Another highlight of the festival is on the issue of flight and migration, the theme of "After Spring Comes Fall."

The refugee crisis in Europe is closely monitored and discussed worldwide. The festival makes an important contribution to this discourse by providing a platform for the different perspectives of German filmmakers on the subject.

"Every year we develop the theme further, actually we don't want to look for a different theme all the time, but we look at what kind of films are made and what are the stories they are telling and how can we best present the filmmaking to the audiences.

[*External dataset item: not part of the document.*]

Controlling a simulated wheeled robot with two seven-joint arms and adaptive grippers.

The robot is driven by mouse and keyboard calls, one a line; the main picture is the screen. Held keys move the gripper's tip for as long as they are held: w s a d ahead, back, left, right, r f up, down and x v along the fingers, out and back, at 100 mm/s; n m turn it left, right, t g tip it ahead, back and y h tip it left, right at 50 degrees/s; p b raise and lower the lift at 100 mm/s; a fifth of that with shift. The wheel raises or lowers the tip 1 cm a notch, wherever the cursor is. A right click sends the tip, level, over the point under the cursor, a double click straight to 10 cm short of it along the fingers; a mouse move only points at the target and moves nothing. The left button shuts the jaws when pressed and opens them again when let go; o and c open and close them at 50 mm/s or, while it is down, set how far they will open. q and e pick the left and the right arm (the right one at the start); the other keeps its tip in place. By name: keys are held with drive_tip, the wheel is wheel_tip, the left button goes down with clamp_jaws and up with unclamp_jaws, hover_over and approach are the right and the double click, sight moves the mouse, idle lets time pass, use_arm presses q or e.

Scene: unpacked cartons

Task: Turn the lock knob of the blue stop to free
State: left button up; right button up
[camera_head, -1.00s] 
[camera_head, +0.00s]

Actually the films find the theme themselves in a way," said Mariette Rissenbeek, managing director of German films.

A Rainer Werner Fassbinder retrospective and Fritz Lang's silent film Destiny showcase the glory of German cinema, fleshed out in FRITZ LANG, a new feature by Gordian Maugg.

"This year is special because we have a wide range of films, and German filmmakers and guests coming, from experienced, Oscar winners to up and coming directors. So it's interesting to see how the public will react to this broad range of guests," said Dr. Clemens Treter, director of Goethe-Institut China.

The Beijing leg wraps up this weekend before heading to Chengdu and Shenzhen. The festival runs until November 24.